REQUEST - No images are to be carried over; print all other material exactly as it stands.

SOURCE MATERIAL -
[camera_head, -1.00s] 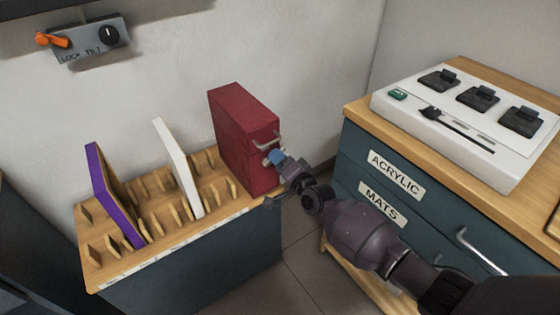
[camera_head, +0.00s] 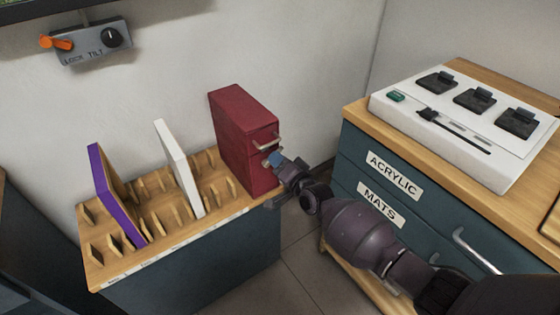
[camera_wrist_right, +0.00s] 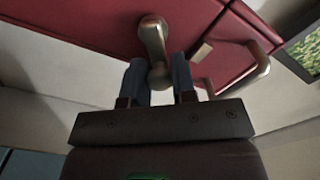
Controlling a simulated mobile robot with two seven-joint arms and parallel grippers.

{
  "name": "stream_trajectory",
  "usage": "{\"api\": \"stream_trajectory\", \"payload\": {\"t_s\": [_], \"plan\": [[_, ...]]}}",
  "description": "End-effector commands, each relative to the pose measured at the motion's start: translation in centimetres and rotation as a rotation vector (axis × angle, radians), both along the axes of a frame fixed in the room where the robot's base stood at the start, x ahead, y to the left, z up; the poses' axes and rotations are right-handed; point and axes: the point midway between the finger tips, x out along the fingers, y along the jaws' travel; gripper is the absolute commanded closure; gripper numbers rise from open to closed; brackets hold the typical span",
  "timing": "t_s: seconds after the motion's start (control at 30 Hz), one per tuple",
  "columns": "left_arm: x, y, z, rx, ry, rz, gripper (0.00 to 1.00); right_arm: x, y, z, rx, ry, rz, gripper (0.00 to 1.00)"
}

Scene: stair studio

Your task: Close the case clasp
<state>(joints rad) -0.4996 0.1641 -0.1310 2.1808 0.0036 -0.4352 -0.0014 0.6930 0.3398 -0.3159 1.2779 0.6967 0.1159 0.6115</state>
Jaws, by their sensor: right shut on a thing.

SOLVED EXERCISE -
[camera_head, -1.00s] 
[camera_head, +0.00s] 
[camera_wrist_right, +0.00s] 
Controlling a simulated mobile robot with two seven-joint arms and parallel grippers.

{
  "name": "stream_trajectory",
  "usage": "{\"api\": \"stream_trajectory\", \"payload\": {\"t_s\": [_], \"plan\": [[_, ...]]}}",
  "description": "End-effector commands, each relative to the pose measured at the motion's start: translation in centimetres and rotation as a rotation vector (axis × angle, radians), both along the axes of a frame fixed in the room where the robot's base stood at the start, x ahead, y to the left, z up; the poses' axes and rotations are right-handed; point and axes: the point midway between the finger tips, x out along the fingers, y along the jaws' travel; gripper is the absolute commanded closure; gripper numbers rise from open to closed; brackets hold the typical span",
  "timing": "t_s: seconds after the motion's start (control at 30 Hz), one per tuple",
  "columns": "left_arm: x, y, z, rx, ry, rz, gripper (0.00 to 1.00); right_arm: x, y, z, rx, ry, rz, gripper (0.00 to 1.00)"
}

Scene: stair studio

Your task: Close the case clasp
<state>(joints rad) -0.4996 0.1641 -0.1310 2.1808 0.0036 -0.4352 -0.0014 0.6930 0.3398 -0.3159 1.2779 0.6967 0.1159 0.6115</state>
Jaws, by their sensor: right shut on a thing.

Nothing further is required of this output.